Disaster Radio. Does one need an FCC ham license to own/operate an endpoint? What are the frequencies? After some light poking on the website I don't see any info on that. Love the idea though.
there is also this: https://www.nycmesh.net/ , somewhat related and can be used as a back up information/communication source
The ESP8266 is a wifi chip, so almost certainly OK to operate without a license unless you're doing something really bizarre with antenna gain to get above the 36 dBm EIRP threshold.
LoRa can run in any band you want, but it's almost universally deployed in ISM bands as well, 315/433 or 868/915 MHz. I don't think I've ever seen a LoRa chipset that would push enough power to exceed part-15 regs.
HOWEVER, to be strictly legal, a part-15 device actually needs to be tested and certified thereas. Otherwise the parts can only be sold as a kit and stuff, which is how pretty much all lora stuff is sold right now. And you'd be hard pressed to piss anyone off enough to care.
> Otherwise the parts can only be sold as a kit and stuff
Yeah. Disaster Radio does not look like a "kit" at all. Not for "an average user" at least. I'd be cautious building and operating hardware that can potentially get me in trouble with authorities.
Still great general idea though, to build a solar-powered kit that's easy to setup and operate, a kit that makes sure there is a "plug-and-play" solution in case of a disaster (natural or not), kit that also delegates legal responsibility to the "creator"/manufacturer.
Okay, I should've been clearer about my initial post, that it's breathtakingly unlikely for anyone to get in trouble doing this.
Look at the unmitigated chaos on CB for a sense of how much the FCC feels like enforcing anything on the unlicensed bands. Probably 95% of CBers are running above-legal power, many of them by _several orders of magnitude_, and behold, the field in which the FCC grows its fucks, it is barren.

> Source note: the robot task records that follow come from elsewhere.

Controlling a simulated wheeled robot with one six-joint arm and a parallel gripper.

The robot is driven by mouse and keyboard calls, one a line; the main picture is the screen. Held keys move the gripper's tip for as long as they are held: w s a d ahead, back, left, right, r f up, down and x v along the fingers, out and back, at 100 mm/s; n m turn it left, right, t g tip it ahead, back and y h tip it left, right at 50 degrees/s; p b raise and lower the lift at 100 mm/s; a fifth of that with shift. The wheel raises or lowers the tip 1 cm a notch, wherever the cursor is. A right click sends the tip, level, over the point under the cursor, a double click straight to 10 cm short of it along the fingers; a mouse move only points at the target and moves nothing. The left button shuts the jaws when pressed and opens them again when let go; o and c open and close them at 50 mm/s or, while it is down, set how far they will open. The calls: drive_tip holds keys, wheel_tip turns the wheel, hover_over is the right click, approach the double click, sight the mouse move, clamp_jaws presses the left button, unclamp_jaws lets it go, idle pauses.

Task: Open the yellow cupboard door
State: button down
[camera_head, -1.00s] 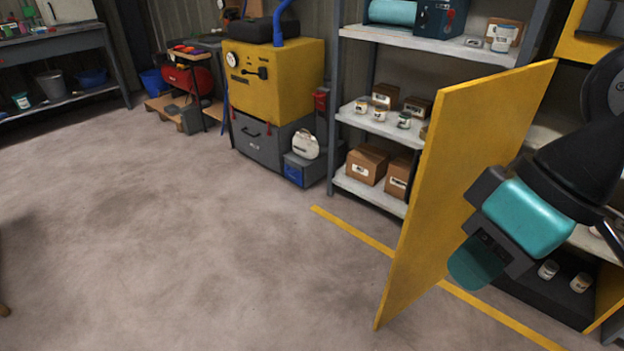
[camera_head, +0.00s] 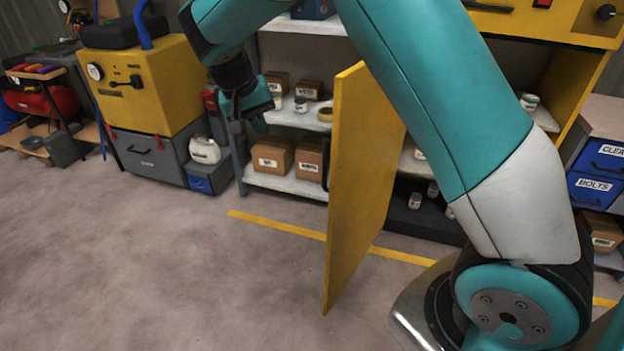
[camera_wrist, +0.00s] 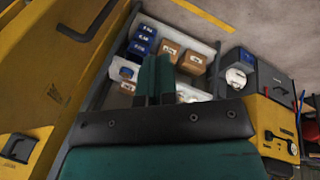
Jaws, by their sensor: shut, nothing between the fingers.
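The yellow cupboard door (camera_head: 358,190) stands swung open, out from the yellow cupboard (camera_head: 545,28), seen steeply from the side in the head view. A dark handle shows at its left edge (camera_head: 327,163). My arm crosses in front and hides part of the door and the cupboard opening. My gripper (camera_head: 246,118) is left of the door, apart from it, in front of the grey shelf. In the wrist view the shut teal fingers (camera_wrist: 153,80) hold nothing. A yellow panel with a dark bar handle (camera_wrist: 88,22) lies left of them there.
The grey shelf (camera_head: 290,185) with boxes and jars stands behind my gripper. A yellow machine on a grey cabinet (camera_head: 150,85) is further left. Blue drawers (camera_head: 598,190) stand at the right. The floor at left front (camera_head: 150,270) is clear.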

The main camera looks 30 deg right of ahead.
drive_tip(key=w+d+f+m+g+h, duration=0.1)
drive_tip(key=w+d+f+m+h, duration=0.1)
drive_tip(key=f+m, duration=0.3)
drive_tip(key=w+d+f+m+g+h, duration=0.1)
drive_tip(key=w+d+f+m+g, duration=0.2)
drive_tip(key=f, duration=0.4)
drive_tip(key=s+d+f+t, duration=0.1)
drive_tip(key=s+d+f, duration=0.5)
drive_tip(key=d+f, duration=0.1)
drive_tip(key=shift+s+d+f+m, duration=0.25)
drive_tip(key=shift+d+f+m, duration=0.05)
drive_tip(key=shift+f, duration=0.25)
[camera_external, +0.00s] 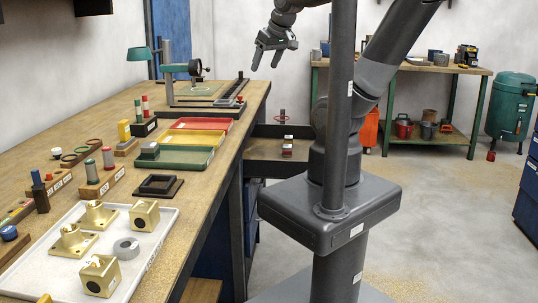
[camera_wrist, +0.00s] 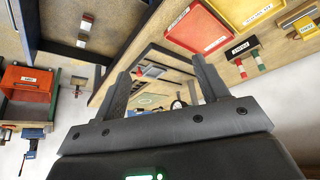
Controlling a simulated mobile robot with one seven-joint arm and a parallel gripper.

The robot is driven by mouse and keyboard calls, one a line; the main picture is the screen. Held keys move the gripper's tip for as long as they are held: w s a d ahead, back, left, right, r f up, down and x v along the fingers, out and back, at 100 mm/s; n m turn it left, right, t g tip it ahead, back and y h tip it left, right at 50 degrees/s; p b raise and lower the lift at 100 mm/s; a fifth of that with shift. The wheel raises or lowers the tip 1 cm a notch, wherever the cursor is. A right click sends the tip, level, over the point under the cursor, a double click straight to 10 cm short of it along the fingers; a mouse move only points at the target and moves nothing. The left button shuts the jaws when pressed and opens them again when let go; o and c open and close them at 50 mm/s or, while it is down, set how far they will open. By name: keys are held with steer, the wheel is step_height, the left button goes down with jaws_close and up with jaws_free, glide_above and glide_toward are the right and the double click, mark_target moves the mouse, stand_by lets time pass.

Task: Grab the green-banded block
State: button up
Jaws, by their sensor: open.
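My gripper (camera_external: 266,64) is open and empty, high in the air beyond the far right end of the workbench. In the wrist view its two fingers (camera_wrist: 160,66) stand wide apart with nothing between them. I cannot make out a green band on any block. Brass blocks (camera_external: 145,215) sit on the white tray (camera_external: 167,240) at the near end of the bench. A small grey block (camera_external: 149,150) rests at the green tray's left end.
Green, yellow (camera_external: 188,139) and red (camera_external: 203,124) trays line the wooden workbench (camera_external: 120,192). Upright cylinders in labelled holders (camera_external: 100,184) stand along its left side. A second bench (camera_external: 405,66) is at the back right. Open floor lies to the right.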

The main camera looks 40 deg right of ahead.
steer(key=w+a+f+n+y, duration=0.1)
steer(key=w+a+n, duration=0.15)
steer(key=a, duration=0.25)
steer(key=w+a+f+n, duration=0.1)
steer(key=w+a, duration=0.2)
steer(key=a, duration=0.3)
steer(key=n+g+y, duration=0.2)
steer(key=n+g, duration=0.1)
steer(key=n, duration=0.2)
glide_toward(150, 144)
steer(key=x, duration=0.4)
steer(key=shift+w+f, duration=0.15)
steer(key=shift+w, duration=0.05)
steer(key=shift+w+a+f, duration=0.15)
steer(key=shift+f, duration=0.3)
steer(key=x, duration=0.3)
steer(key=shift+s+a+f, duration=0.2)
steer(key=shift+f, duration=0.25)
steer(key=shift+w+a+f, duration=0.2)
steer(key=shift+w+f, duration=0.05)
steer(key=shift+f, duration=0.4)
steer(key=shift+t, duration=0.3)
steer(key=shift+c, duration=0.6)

Interesting, so how is it different from similar projects, e.g nycmesh.net, I mentioned above? Is it a promo for the custom hardware design initiative? hardware that's more modular, cheaper, focused than traditional brands?
NYC Mesh and similar networks use point-to-point relatively high bandwidth links (e.x. Ubiquiti radios commonly used by WISPs)
Disaster.radio uses LoRa which is very low bandwidth and typically omnidirectional antennas. It only uses WiFi to connect users’ “terminal” devices to the node within a short range.
Yes! To expand on this a bit, disaster.radio locally hosts web apps, e.g. a vector tile map of the local area, and serves them up over WiFi to local devices with a reasonable bandwidth, then uses the very low bandwidth of LoRa to share points on the map added by users over long distances (e.g. where you can get water, food, etc).
disaster.radio is not a replacement to a existing internet infrastructure like NYC Mesh. Setting up a high bandwidth mesh network is a lot of work. Each node needs a non-trivial amount of power (enough to make solar hard) and nodes generally need line of sight which requires good mounting locations and planning.
We, the creators of disaster.radio, actually also run a small wifi-based mesh network https://peoplesopen.net/ and the idea for disaster.radio came out of frustration with difficulty of mounting wifi nodes (finding interested people in good locations, then negotiating with landlords for permission to mount on rooftops and running ethernet cable for PoE into building, then finding another location within line of sight and repeating the process). We thought: What if we could make a "mesh throwie" where installation was as easy as throwing it on a roof (and maybe strapping it to something).